4. Embrace where you’re at
Adjusting to life after college is just that — an adjustment. Give yourself grace as you navigate this new territory. The post-graduation slump won’t last forever, but it’s okay if you embrace the slump for a little while as you come to terms with your new reality. Embrace where you’re at and find things to love about your life right here and now. Maybe your job isn’t all you thought it could be, but what are some things you’re doing right now that you love? Maybe you’re missing your best friend who moved back home; how can you keep in touch and plan to see each other again now that you’re no longer roommates? Figure out the good things you still have in life, even if those things no longer revolve around school.
5. Remain hopeful for the future
This may seem contradictory to the last point, but you can embrace where you’re at and remain hopeful for your future. Life post-graduation is all about taking baby steps to get to where you want to be.

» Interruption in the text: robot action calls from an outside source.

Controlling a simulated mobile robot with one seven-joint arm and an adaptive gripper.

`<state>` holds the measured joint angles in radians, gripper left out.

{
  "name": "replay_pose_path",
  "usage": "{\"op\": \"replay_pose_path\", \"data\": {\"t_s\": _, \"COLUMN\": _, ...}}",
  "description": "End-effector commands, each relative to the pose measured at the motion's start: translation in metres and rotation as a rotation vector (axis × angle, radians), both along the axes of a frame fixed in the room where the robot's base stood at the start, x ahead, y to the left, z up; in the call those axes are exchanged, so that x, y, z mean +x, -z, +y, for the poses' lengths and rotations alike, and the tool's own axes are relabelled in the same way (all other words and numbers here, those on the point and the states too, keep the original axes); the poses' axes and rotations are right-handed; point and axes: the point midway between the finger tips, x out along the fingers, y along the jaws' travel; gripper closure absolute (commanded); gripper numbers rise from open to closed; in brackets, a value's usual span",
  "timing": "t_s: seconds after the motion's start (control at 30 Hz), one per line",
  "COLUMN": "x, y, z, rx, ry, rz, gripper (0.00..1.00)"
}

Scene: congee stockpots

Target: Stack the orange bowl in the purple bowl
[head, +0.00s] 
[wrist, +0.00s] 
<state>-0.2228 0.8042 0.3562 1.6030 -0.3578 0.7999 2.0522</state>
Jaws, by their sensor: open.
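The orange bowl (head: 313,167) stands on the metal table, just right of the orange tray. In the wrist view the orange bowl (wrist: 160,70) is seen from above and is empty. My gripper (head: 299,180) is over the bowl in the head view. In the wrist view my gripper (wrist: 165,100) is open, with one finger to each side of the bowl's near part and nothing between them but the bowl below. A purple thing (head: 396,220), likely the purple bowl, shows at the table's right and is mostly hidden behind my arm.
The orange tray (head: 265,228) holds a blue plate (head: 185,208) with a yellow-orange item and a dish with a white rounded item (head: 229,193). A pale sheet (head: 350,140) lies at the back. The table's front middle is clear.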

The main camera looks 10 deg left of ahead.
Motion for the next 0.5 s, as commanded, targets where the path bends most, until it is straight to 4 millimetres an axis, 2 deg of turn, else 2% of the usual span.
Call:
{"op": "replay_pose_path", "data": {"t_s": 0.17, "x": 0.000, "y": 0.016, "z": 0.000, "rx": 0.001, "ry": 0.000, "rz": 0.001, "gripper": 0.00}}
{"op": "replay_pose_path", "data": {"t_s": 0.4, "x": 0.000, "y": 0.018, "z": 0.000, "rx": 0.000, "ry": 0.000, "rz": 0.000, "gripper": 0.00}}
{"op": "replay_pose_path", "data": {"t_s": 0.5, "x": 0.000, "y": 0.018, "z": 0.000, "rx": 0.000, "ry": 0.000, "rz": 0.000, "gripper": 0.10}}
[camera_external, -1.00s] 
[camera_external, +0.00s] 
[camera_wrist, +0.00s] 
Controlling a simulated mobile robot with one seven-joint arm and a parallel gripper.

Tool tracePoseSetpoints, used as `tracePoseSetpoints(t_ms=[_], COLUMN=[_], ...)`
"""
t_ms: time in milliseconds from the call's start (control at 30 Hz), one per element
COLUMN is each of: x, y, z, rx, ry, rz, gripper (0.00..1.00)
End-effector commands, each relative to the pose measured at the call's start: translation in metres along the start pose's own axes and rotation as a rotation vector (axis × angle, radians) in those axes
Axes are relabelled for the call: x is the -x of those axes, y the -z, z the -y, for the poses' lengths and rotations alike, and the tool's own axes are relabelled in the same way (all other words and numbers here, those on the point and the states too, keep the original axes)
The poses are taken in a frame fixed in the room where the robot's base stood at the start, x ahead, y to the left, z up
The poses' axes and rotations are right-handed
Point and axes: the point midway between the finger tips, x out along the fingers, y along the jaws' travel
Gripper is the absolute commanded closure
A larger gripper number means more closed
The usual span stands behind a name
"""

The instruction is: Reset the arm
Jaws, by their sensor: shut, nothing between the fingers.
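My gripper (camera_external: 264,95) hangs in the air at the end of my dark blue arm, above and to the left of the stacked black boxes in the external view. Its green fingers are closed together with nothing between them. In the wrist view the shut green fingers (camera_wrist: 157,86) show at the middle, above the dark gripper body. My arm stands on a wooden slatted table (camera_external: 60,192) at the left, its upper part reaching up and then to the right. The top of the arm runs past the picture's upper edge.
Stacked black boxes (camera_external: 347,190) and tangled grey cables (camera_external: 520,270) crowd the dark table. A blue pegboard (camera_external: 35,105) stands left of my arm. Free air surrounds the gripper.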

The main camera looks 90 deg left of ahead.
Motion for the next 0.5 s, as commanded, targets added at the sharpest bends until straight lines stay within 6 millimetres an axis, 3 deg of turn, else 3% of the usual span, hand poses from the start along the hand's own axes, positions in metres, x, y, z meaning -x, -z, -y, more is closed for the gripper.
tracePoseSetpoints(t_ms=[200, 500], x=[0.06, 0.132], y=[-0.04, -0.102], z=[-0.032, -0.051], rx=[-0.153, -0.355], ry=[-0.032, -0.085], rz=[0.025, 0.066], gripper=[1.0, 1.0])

That could be working diligently at your new job so that one day you earn that promotion you’ve been dreaming of. It could be pushing yourself outside your comfort zone now for the rewards that it’ll reap down the road. You could simply be hopeful that your plans with a new acquaintance this weekend will be the start of a new life-long friendship. The post-graduation slump won’t last forever, so find ways to lift your spirits now and in the future.
No, college doesn’t prepare you for the slump
But you can overcome it and build a life for yourself after college that is everything you hoped it would be.
Don’t let the changes coming your way after graduation make you forget that you accomplished something amazing. You graduated. And you still have lots of years left to establish yourself in your career, make new friends, build relationships, and be the best version of yourself you can be.